** Begin Material for this exercise **

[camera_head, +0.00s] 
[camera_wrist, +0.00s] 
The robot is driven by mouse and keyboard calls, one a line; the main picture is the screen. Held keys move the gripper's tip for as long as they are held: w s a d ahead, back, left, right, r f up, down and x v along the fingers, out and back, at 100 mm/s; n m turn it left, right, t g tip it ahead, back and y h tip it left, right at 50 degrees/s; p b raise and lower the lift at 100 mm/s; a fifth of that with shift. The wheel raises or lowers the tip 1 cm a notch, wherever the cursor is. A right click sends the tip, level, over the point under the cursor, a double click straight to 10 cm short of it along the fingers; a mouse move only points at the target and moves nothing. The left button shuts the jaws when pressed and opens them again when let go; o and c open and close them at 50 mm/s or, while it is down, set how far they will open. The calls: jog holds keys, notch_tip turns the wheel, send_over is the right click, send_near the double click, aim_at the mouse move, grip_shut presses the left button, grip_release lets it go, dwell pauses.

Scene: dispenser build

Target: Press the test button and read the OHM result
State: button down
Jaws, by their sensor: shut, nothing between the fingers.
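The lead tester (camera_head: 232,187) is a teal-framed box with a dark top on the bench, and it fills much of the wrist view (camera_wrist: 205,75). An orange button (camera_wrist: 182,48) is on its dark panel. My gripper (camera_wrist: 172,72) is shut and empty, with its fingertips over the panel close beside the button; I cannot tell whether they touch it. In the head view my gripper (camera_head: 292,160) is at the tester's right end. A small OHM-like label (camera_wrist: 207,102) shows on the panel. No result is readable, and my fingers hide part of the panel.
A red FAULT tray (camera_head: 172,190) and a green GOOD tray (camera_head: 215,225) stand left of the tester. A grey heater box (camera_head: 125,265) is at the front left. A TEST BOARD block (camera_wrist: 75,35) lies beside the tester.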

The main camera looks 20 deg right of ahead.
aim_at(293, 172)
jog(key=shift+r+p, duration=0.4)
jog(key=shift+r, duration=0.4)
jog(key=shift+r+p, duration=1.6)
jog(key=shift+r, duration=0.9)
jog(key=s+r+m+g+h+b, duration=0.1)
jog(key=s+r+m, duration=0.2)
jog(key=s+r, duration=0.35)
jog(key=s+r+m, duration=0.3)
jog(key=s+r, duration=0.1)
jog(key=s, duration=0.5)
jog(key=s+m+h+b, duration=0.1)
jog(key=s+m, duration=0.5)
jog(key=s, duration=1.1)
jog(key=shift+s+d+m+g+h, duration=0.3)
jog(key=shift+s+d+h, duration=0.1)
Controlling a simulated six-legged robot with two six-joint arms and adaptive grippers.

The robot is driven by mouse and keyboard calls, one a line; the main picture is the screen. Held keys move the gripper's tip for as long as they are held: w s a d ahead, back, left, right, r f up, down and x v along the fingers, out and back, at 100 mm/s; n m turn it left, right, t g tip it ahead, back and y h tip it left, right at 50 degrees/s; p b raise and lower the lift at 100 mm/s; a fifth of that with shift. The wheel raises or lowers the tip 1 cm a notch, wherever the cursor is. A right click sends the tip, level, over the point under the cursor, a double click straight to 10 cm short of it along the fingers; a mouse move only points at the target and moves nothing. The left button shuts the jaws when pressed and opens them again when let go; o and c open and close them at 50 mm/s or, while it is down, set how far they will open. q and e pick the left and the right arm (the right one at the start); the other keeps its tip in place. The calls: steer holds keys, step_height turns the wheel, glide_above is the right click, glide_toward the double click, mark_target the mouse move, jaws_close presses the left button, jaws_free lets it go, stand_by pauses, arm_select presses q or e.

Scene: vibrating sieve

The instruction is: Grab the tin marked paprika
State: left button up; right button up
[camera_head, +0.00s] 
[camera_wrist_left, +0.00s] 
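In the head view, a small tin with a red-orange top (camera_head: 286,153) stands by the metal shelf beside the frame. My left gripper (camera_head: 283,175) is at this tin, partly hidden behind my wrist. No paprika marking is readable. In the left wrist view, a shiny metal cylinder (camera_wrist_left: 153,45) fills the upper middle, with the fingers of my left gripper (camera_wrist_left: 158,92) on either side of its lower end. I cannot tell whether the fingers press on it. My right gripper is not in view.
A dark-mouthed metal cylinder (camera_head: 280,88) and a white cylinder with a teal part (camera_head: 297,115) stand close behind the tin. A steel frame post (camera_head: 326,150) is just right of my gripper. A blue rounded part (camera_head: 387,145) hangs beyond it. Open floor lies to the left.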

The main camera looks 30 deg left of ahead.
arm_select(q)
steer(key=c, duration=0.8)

** End Material for this exercise **

# Requirements
Every entry should be printed again exactly as written.

# Task response
[camera_head, +0.00s] 
[camera_wrist, +0.00s] 
The robot is driven by mouse and keyboard calls, one a line; the main picture is the screen. Held keys move the gripper's tip for as long as they are held: w s a d ahead, back, left, right, r f up, down and x v along the fingers, out and back, at 100 mm/s; n m turn it left, right, t g tip it ahead, back and y h tip it left, right at 50 degrees/s; p b raise and lower the lift at 100 mm/s; a fifth of that with shift. The wheel raises or lowers the tip 1 cm a notch, wherever the cursor is. A right click sends the tip, level, over the point under the cursor, a double click straight to 10 cm short of it along the fingers; a mouse move only points at the target and moves nothing. The left button shuts the jaws when pressed and opens them again when let go; o and c open and close them at 50 mm/s or, while it is down, set how far they will open. The calls: jog holds keys, notch_tip turns the wheel, send_over is the right click, send_near the double click, aim_at the mouse move, grip_shut presses the left button, grip_release lets it go, dwell pauses.

Scene: dispenser build

Target: Press the test button and read the OHM result
State: button down
Jaws, by their sensor: shut, nothing between the fingers.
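The lead tester (camera_head: 232,187) is a teal-framed box with a dark top on the bench, and it fills much of the wrist view (camera_wrist: 205,75). An orange button (camera_wrist: 182,48) is on its dark panel. My gripper (camera_wrist: 172,72) is shut and empty, with its fingertips over the panel close beside the button; I cannot tell whether they touch it. In the head view my gripper (camera_head: 292,160) is at the tester's right end. A small OHM-like label (camera_wrist: 207,102) shows on the panel. No result is readable, and my fingers hide part of the panel.
A red FAULT tray (camera_head: 172,190) and a green GOOD tray (camera_head: 215,225) stand left of the tester. A grey heater box (camera_head: 125,265) is at the front left. A TEST BOARD block (camera_wrist: 75,35) lies beside the tester.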

The main camera looks 20 deg right of ahead.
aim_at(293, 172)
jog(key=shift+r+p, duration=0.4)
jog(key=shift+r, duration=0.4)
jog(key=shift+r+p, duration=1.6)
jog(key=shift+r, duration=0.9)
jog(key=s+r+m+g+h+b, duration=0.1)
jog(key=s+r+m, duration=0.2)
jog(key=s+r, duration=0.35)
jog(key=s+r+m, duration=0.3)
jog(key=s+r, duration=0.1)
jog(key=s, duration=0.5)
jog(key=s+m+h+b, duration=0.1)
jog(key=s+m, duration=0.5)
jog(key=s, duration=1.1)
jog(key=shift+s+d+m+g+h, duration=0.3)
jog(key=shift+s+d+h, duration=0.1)
Controlling a simulated six-legged robot with two six-joint arms and adaptive grippers.

The robot is driven by mouse and keyboard calls, one a line; the main picture is the screen. Held keys move the gripper's tip for as long as they are held: w s a d ahead, back, left, right, r f up, down and x v along the fingers, out and back, at 100 mm/s; n m turn it left, right, t g tip it ahead, back and y h tip it left, right at 50 degrees/s; p b raise and lower the lift at 100 mm/s; a fifth of that with shift. The wheel raises or lowers the tip 1 cm a notch, wherever the cursor is. A right click sends the tip, level, over the point under the cursor, a double click straight to 10 cm short of it along the fingers; a mouse move only points at the target and moves nothing. The left button shuts the jaws when pressed and opens them again when let go; o and c open and close them at 50 mm/s or, while it is down, set how far they will open. q and e pick the left and the right arm (the right one at the start); the other keeps its tip in place. The calls: steer holds keys, step_height turns the wheel, glide_above is the right click, glide_toward the double click, mark_target the mouse move, jaws_close presses the left button, jaws_free lets it go, stand_by pauses, arm_select presses q or e.

Scene: vibrating sieve

The instruction is: Grab the tin marked paprika
State: left button up; right button up
[camera_head, +0.00s] 
[camera_wrist_left, +0.00s] 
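In the head view, a small tin with a red-orange top (camera_head: 286,153) stands by the metal shelf beside the frame. My left gripper (camera_head: 283,175) is at this tin, partly hidden behind my wrist. No paprika marking is readable. In the left wrist view, a shiny metal cylinder (camera_wrist_left: 153,45) fills the upper middle, with the fingers of my left gripper (camera_wrist_left: 158,92) on either side of its lower end. I cannot tell whether the fingers press on it. My right gripper is not in view.
A dark-mouthed metal cylinder (camera_head: 280,88) and a white cylinder with a teal part (camera_head: 297,115) stand close behind the tin. A steel frame post (camera_head: 326,150) is just right of my gripper. A blue rounded part (camera_head: 387,145) hangs beyond it. Open floor lies to the left.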

The main camera looks 30 deg left of ahead.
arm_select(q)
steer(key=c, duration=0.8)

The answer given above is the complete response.